● **Prompt**
Copy each line below in which the string "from" occurs.

** START OF Material **

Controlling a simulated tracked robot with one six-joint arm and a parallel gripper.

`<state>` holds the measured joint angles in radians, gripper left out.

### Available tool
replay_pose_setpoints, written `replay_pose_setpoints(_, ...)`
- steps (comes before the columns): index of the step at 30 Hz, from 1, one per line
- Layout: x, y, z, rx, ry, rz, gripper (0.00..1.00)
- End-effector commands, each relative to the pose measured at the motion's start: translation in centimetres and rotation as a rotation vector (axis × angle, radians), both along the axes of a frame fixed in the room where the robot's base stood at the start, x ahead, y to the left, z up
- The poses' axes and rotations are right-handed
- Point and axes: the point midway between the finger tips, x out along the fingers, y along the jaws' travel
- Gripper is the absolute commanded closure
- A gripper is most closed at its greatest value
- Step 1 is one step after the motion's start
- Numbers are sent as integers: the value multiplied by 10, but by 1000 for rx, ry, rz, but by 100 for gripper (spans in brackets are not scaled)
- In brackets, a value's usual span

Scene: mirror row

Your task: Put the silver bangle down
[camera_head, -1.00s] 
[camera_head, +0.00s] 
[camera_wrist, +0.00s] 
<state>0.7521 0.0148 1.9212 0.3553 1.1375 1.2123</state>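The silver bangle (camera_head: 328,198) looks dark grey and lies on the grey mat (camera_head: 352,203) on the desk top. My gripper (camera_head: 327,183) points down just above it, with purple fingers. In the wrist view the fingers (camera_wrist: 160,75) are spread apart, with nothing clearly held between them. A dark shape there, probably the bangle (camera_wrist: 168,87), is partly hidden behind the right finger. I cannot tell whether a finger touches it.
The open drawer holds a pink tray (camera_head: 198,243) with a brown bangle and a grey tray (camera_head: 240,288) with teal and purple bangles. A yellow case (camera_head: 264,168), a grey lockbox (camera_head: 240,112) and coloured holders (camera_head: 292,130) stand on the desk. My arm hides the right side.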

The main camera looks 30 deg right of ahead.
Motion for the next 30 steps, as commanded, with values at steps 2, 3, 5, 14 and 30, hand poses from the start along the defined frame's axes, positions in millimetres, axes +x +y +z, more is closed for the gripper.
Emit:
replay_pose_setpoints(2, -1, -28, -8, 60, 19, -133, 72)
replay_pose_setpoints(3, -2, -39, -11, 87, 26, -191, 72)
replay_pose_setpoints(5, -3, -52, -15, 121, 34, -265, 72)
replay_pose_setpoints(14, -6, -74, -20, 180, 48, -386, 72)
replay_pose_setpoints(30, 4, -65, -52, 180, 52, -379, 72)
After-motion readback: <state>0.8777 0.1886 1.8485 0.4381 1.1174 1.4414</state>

** END OF Material **

● **Task answer**
- steps (comes before the columns): index of the step at 30 Hz, from 1, one per line
Motion for the next 30 steps, as commanded, with values at steps 2, 3, 5, 14 and 30, hand poses from the start along the defined frame's axes, positions in millimetres, axes +x +y +z, more is closed for the gripper.

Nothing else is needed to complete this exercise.